DATE: FRIDAY, December 9, 1994                   TAG: 9502070002
SECTION: EDITORIAL                    PAGE: A22   EDITION: METRO 
SOURCE: ANITA AND H.F. GARNER
DATELINE:                                 LENGTH: Medium


PROTECTING BEDFORD FROM LYNCHBURG

FROM October 1993 until January 1994, this newspaper started off giving good, evenhanded coverage on the Bedford merger. This was followed by a virtual blackout for several months, and now by limited treatment in which crucial facts are either omitted or ignored. Your Nov. 26 editorial (``The morphing of Bedford'') is a glaring example.

Its heading coins a cutesy non-word, "morphing," that's as distorted as the paragraphs that follow. Ignoring information, including that printed in your own newspaper, you claim consolidation "may offer reassurance of sorts to a few residents of the Forest section of Bedford County." These ``few'' are 25,000 people who represent more than half of Bedford County's population!

After that, the editorial makes the imperious suggestion that "annexation shouldn't be viewed as necessarily a terrible prospect anyway." Tell that to those annexed by Lynchburg in 1956 and in 1976, who still haven't received services promised, but who did receive huge property tax increases - for example, from $250 per year to $1,100 per year.

Bedford's residents are beginning to understand that any annexation from outside county limits would be felt throughout the entire county and Bedford city, that Stewartsville is as vulnerable now as Forest, and that the result would be economic hardship for those annexed and for those who remain to pay ongoing bills. Why can't you see that?

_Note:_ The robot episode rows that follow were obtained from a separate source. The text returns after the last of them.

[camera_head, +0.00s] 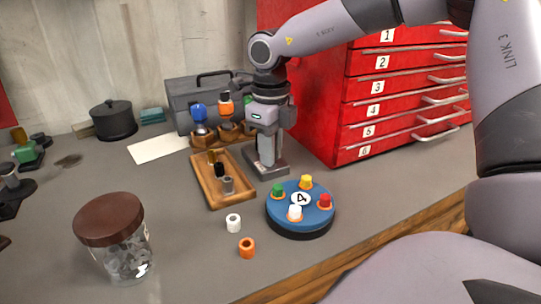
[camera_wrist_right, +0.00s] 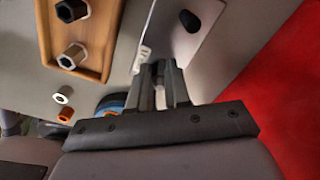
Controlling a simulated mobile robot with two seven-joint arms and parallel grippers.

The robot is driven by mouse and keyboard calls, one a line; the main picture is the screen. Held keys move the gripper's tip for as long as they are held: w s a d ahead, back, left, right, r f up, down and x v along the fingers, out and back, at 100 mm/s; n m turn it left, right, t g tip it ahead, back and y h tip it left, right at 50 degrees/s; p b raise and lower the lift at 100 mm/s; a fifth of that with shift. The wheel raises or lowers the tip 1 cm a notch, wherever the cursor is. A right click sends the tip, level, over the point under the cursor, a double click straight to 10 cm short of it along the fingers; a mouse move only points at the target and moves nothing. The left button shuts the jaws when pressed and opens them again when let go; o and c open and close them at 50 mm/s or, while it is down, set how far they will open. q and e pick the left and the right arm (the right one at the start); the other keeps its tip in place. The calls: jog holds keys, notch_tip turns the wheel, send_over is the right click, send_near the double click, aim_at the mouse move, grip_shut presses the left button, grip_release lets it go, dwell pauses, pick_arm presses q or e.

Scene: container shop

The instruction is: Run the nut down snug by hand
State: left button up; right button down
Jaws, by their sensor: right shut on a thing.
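My right gripper (camera_head: 267,168) points down over a grey metal plate (camera_head: 278,172) beside the wooden tray. In the right wrist view its two fingers (camera_wrist_right: 163,80) are closed together at the plate's edge (camera_wrist_right: 180,55). They are shut on a small grey piece, apparently the nut (camera_wrist_right: 158,67), which is mostly hidden between the fingertips. Its thread and how far down it sits cannot be made out. A dark round post or hole (camera_wrist_right: 190,20) shows on the plate, apart from the fingers. My left gripper is not in view.
The wooden tray (camera_head: 205,192) with several sockets is left of the plate. A blue turntable (camera_head: 285,220) marked 4 stands in front. A white ring (camera_head: 233,222), an orange ring (camera_head: 247,248) and a lidded jar (camera_head: 110,220) are nearer. A red drawer cabinet (camera_head: 350,145) closes off the right.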

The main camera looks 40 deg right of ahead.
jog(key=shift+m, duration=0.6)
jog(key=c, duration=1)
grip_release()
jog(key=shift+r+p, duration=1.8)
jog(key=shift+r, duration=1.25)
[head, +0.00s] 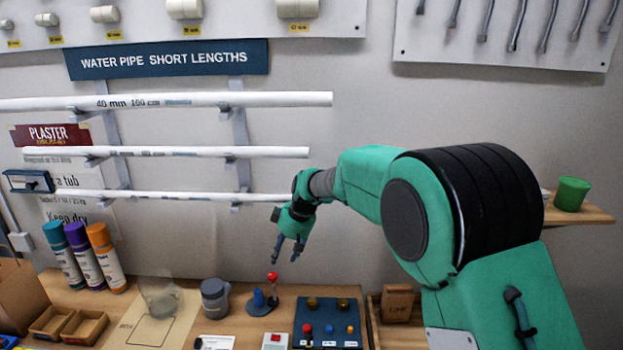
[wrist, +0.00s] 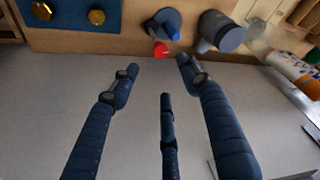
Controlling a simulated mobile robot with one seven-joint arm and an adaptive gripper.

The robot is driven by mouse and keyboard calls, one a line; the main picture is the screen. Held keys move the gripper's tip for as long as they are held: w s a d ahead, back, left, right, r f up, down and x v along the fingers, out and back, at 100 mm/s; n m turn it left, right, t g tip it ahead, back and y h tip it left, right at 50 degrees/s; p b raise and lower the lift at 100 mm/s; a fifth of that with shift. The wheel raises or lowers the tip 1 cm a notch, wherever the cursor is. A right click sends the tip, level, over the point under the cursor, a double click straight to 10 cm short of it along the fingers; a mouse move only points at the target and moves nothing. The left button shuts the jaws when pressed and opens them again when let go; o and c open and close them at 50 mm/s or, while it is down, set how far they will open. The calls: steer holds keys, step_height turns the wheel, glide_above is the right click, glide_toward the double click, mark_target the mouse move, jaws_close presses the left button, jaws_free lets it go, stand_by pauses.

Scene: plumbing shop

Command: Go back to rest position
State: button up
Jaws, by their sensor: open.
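My gripper (head: 289,248) hangs at the end of my teal arm, above the back of the workbench and in front of the wall. Its fingers point down and are spread apart. In the wrist view the dark blue fingers of my gripper (wrist: 160,85) are spread with nothing between them. A small device with a red ball knob (head: 272,276) and a blue part (head: 258,298) stands on the bench below the gripper. The red knob also shows in the wrist view (wrist: 161,50), beyond the fingertips. The gripper touches nothing that I can see.
A blue panel with knobs (head: 328,328), a grey cup-like container (head: 215,296) and a clear vessel (head: 158,297) stand on the bench. White pipes (head: 200,152) run along the wall at left. A shelf with a green cup (head: 572,193) is at right.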

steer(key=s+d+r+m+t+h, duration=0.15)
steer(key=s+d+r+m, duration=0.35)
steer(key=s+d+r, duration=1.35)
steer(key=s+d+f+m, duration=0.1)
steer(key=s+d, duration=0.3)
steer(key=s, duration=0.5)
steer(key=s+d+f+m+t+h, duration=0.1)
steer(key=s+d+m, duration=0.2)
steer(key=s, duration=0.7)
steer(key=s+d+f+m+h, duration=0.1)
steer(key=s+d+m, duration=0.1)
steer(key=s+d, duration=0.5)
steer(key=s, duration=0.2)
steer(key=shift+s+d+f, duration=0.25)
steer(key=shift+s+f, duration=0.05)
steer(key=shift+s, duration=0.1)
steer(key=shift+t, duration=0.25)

Consolidation and city status will insulate all Bedfordites from outside annexation. It will create, for the first time, a stable climate within which long-range planning can finally occur. This will be vastly more attractive to industry. Given these facts, we wonder how this newspaper can have the nerve to ask "What's the point?" when referring to consolidation.

Your editorial goes on to state that in Bedford "most of consolidation's potential has already been realized" (because of cooperation in certain services) - the implication being: Therefore, why press for finalizing a merger? Perhaps your writer doesn't realize that one can no more be a little bit consolidated than one can be a little bit pregnant! The present moratorium on annexation ends in July 1997. So long as annexation is a political fact, it remains a threat. Once it occurs, all the king's horses and all the king's men can't put the annexed county together again.

Officials of the Bedfords are busy carving out a new plan of government that will protect and serve its citizens. They don't deserve to be sniped at out of ignorance or jealousy.

Anita and H.F. Garner of Forest spearheaded the petition drive that led to Bedford city-county merger talks.